Search code examples
rr-caretensemble-learning

How to use trained caret object to predict on new data (not used while training)?


I am using caret package to train random forest model on training dataset. I have used 10-fold cross validation to get an object say randomForestFit. Now I would like to use this object to predict on new data set say test_data. I also want to get the respective class probabilities. How would I do that?

I have been using extractProb function as follows :

extractProb(randomForestFit, textX = test_data_predictors, testY = test_data_labels)
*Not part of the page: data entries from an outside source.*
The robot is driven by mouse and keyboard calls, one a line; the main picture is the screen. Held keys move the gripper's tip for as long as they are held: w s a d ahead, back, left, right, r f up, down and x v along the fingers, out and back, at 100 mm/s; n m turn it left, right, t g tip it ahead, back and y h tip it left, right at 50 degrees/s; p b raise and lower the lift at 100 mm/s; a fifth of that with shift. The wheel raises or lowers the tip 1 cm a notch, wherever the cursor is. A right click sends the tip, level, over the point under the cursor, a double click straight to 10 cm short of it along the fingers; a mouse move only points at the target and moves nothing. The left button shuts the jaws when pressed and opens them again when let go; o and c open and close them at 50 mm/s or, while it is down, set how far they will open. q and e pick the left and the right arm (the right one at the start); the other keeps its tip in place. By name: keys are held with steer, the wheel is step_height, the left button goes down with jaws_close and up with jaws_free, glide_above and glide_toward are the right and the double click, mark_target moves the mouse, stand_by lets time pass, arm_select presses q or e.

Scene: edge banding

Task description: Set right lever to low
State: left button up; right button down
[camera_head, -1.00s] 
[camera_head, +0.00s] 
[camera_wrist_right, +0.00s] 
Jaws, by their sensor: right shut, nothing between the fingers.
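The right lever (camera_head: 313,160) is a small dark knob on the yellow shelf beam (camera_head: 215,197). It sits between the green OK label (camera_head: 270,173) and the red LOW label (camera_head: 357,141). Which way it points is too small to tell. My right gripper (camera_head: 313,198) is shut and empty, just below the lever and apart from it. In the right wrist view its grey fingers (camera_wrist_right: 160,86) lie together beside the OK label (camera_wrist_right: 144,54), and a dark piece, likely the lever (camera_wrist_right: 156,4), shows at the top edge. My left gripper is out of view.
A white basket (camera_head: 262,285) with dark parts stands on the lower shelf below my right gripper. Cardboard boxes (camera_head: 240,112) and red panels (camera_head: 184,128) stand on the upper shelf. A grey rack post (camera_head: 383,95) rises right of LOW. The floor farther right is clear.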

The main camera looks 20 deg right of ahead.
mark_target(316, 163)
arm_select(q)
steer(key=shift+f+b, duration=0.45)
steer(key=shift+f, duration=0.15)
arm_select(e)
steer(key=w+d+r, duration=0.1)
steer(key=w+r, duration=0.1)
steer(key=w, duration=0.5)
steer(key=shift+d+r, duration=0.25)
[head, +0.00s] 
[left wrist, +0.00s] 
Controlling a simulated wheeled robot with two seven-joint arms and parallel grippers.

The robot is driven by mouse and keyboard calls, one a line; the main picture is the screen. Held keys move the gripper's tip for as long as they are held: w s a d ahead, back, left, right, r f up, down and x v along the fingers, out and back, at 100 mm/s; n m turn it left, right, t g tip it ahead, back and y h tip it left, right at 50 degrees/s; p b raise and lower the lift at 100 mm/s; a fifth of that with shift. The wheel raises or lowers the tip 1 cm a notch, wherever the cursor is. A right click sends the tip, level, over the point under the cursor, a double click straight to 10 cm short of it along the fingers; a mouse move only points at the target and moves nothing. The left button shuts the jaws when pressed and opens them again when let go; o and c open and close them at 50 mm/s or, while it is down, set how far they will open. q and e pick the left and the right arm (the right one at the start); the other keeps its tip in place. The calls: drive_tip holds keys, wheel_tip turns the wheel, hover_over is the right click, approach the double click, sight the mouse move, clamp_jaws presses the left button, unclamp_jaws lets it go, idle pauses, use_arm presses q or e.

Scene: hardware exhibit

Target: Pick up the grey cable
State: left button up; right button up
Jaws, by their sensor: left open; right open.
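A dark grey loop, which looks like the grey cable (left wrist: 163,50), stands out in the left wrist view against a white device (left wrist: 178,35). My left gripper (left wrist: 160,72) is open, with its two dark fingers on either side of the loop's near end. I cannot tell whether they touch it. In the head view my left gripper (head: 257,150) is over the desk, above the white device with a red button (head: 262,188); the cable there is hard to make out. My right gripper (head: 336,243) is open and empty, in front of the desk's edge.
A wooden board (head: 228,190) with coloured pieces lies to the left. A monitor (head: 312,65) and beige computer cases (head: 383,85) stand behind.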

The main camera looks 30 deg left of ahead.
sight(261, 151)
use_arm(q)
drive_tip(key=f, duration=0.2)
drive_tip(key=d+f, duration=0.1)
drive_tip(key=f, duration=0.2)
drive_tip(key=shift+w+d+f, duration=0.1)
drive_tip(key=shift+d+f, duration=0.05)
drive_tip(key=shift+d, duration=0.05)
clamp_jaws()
But it's giving me unexpected results.


Solution

  • From the extractProb help page example, you need to wrap the model in a list:

    knnFit <- train(Species ~ ., data = iris, method = "knn", 
                    trControl = trainControl(method = "cv"))
    
    rdaFit <- train(Species ~ ., data = iris, method = "rda", 
                    trControl = trainControl(method = "cv"))
    
    predict(knnFit)
    predict(knnFit, type = "prob")
    
    bothModels <- list(knn = knnFit,
                       tree = rdaFit)
    
    predict(bothModels)
    
    extractPrediction(bothModels, testX = iris[1:10, -5])
    extractProb(bothModels, testX = iris[1:10, -5])
    

    So the following should work:

    extractProb(list(randomForestFit), textX = test_data_predictors, testY = test_data_labels)
    

    edit:

    And yes, the preprocessing will be used. From the documentation:

    These processing steps would be applied during any predictions generated using predict.train, extractPrediction or extractProbs (see details later in this document). The pre-processing would not be applied to predictions that directly use the object$finalModel object.